At the last AGM for the Council of Canadians, motions from the Hamilton Chapter of CoC were passed to utilize the Bank of Canada for infrastructure funding.
There are CoC chapters in many communities across the country. They have their own programmes and agendas but using the BoC for infrastructure financing has now been approved as one of their objectives.
As the federal government moves forward with its plans to establish an infrastructure bank – described by one of our newer members as the “Public Asset Pilfering Bank” – in conjunction with Blackrock investments, the executive believes that COMER members across the country could work with their local CoC chapters to mobilize opposition to the proposed infrastructure bank and, instead, to promote the use of the Bank of Canada for financing infrastructure.
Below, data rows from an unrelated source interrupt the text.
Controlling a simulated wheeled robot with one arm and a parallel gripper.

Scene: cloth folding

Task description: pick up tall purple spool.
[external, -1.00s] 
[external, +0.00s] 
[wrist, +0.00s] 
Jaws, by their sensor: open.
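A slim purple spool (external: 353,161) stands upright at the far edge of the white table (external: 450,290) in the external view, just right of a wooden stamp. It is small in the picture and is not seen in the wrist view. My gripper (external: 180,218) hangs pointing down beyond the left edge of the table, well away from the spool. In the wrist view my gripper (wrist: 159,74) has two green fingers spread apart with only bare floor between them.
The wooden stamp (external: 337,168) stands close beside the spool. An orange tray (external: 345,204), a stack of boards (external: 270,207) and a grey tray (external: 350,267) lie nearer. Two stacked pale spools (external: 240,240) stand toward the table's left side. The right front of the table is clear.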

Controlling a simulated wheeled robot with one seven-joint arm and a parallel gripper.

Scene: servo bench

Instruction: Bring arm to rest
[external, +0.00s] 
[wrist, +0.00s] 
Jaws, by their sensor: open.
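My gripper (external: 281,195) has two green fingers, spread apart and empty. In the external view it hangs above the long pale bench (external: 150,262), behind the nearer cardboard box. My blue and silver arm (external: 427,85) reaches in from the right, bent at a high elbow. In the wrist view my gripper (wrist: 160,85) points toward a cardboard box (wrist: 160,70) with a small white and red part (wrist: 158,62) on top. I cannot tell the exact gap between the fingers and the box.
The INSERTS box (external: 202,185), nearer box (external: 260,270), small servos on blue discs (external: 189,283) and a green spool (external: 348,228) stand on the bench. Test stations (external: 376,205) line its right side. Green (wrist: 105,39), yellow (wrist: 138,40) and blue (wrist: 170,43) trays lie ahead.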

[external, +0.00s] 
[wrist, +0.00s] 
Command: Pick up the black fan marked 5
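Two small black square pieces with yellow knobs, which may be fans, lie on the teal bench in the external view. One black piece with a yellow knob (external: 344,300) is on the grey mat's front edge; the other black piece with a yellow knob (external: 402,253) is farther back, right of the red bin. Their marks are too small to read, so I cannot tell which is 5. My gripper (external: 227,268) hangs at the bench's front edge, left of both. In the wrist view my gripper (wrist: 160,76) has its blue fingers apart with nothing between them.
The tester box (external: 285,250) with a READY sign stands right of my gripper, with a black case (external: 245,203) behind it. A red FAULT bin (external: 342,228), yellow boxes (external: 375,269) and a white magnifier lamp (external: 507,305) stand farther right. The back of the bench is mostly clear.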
The other opportunity for COMER members is through the LEAP Manifesto. Their stated approach to financing infrastructure is to use fiscal measures (taxing and spending) as suggested by the CCPA. Avi Lewis, one of the founders of LEAP, criticized COMER members for being “essentialists”; so, tends not to look at the role the BoC could play.
But LEAP does not recognize that the current financial system is an essential component of the environmental and social issues with which LEAP is concerned. Readers are encouraged to review what John Hotson wrote in the early ’90s about the connection between environmental and financial systemic problems.